Not a problem, you say. You looked at an online service and they say you are qualified for a purchase of up to a zillion dollars. But online lenders are not the same as local lenders who really delve into what you actually can and cannot afford. Most listing agents will not look at loan pre-approvals that are not from a local, verifiably qualified lender (yes, we are pretty good at spotting who is a bona fide lender and who is really your cousin).
Here is another reason to get this done in advance: so your lender can look, really look, at your whole financial picture. And your lender needs time to do that. It is not an instant process. The worst time to have your lender start working on your pre-approval is the Monday morning after you have found the house of your dreams on Sunday. Your lender is probably getting the same request for other people, too, or trying to help an already-pre-approved client get an offer accepted.

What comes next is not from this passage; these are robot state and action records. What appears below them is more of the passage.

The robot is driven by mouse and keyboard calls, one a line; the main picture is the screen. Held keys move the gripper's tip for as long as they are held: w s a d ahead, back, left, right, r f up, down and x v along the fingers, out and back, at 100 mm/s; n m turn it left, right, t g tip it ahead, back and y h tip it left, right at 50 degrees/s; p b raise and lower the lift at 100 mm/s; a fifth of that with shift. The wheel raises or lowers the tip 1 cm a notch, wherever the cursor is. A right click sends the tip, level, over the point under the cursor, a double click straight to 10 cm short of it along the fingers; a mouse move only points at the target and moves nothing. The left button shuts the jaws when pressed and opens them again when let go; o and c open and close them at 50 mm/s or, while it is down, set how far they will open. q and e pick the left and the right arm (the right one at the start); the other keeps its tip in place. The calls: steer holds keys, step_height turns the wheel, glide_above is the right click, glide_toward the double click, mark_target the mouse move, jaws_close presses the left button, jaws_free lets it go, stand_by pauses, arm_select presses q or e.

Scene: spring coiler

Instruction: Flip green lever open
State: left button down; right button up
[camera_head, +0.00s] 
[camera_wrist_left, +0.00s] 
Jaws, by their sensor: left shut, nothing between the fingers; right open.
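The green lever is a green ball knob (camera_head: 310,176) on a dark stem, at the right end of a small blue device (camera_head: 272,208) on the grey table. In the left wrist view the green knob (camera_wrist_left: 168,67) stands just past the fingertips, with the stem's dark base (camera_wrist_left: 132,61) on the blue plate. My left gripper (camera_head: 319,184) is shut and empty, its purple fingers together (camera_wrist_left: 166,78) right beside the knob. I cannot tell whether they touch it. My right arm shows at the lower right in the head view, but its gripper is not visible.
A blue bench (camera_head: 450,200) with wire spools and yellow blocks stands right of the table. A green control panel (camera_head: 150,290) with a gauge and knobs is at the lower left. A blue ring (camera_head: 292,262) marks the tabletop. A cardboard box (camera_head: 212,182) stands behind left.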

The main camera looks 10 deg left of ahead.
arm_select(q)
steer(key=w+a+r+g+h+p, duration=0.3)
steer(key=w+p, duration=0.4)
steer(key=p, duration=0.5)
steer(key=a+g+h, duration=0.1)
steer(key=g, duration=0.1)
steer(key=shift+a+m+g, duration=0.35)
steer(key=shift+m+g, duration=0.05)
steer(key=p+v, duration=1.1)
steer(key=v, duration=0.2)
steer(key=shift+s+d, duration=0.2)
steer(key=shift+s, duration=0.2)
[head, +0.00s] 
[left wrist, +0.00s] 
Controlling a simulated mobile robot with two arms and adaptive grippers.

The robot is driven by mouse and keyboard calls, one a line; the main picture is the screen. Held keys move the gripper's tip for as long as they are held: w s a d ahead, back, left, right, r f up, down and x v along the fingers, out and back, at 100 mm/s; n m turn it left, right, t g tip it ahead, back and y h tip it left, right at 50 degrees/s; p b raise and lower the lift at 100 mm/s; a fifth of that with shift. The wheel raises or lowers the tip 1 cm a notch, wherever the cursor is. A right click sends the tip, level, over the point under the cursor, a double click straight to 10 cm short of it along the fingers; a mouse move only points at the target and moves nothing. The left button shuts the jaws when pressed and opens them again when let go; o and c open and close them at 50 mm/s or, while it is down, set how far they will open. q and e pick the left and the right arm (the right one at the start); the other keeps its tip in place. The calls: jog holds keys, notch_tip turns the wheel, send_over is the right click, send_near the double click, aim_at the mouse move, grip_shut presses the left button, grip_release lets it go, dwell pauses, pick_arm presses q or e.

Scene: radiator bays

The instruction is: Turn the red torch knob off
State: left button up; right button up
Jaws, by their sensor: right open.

Another reason to begin working with a lender in advance of making an offer is that you will find out how much you really qualify for – it may be more than you think, or not. And your lender will give you a pretty good idea of what your monthly payment will be including property taxes, insurance, etc. And what your closing costs will probably be. There may also be V.A. programs or local first-time buyer programs that can help you with your transaction. It takes time to work through the qualifications for these, though.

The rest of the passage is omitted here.